__Supplied information__.
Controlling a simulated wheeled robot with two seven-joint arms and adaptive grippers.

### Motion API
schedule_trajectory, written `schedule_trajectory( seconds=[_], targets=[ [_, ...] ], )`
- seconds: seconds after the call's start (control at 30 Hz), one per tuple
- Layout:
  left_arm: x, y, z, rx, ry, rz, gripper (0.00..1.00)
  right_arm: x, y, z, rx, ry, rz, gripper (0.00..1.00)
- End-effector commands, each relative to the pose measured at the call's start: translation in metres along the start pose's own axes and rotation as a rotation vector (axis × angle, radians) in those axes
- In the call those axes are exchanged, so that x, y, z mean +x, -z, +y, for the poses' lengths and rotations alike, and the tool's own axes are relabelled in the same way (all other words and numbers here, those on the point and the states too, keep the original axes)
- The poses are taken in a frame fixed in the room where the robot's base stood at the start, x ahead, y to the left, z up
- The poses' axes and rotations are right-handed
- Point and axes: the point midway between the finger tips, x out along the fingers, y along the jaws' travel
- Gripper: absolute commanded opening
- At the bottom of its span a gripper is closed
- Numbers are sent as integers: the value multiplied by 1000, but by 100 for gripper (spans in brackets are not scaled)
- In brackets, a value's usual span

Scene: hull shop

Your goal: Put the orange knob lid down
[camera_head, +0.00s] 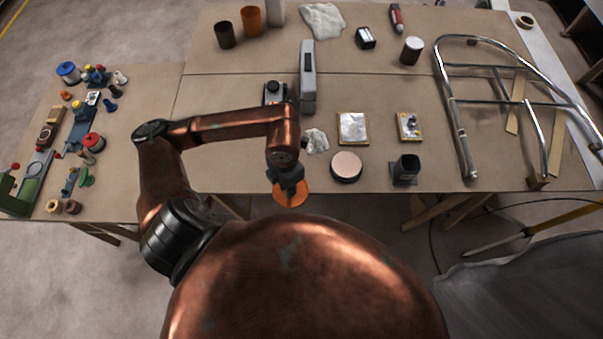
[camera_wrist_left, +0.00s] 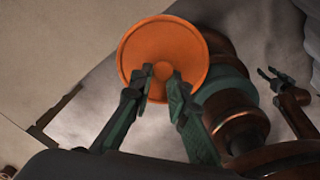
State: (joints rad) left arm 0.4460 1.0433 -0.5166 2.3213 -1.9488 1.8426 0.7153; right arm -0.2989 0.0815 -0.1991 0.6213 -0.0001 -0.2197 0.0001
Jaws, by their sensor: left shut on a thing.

__Goal of the exercise__.
Exclude the pictures. Write out the remaining data exactly.

__Solution__.
Controlling a simulated wheeled robot with two seven-joint arms and adaptive grippers.

### Motion API
schedule_trajectory, written `schedule_trajectory( seconds=[_], targets=[ [_, ...] ], )`
- seconds: seconds after the call's start (control at 30 Hz), one per tuple
- Layout:
  left_arm: x, y, z, rx, ry, rz, gripper (0.00..1.00)
  right_arm: x, y, z, rx, ry, rz, gripper (0.00..1.00)
- End-effector commands, each relative to the pose measured at the call's start: translation in metres along the start pose's own axes and rotation as a rotation vector (axis × angle, radians) in those axes
- In the call those axes are exchanged, so that x, y, z mean +x, -z, +y, for the poses' lengths and rotations alike, and the tool's own axes are relabelled in the same way (all other words and numbers here, those on the point and the states too, keep the original axes)
- The poses are taken in a frame fixed in the room where the robot's base stood at the start, x ahead, y to the left, z up
- The poses' axes and rotations are right-handed
- Point and axes: the point midway between the finger tips, x out along the fingers, y along the jaws' travel
- Gripper: absolute commanded opening
- At the bottom of its span a gripper is closed
- Numbers are sent as integers: the value multiplied by 1000, but by 100 for gripper (spans in brackets are not scaled)
- In brackets, a value's usual span

Scene: hull shop

Your goal: Put the orange knob lid down
[camera_head, +0.00s] 
[camera_wrist_left, +0.00s] 
State: (joints rad) left arm 0.4460 1.0433 -0.5166 2.3213 -1.9488 1.8426 0.7153; right arm -0.2989 0.0815 -0.1991 0.6213 -0.0001 -0.2197 0.0001
Jaws, by their sensor: left shut on a thing.

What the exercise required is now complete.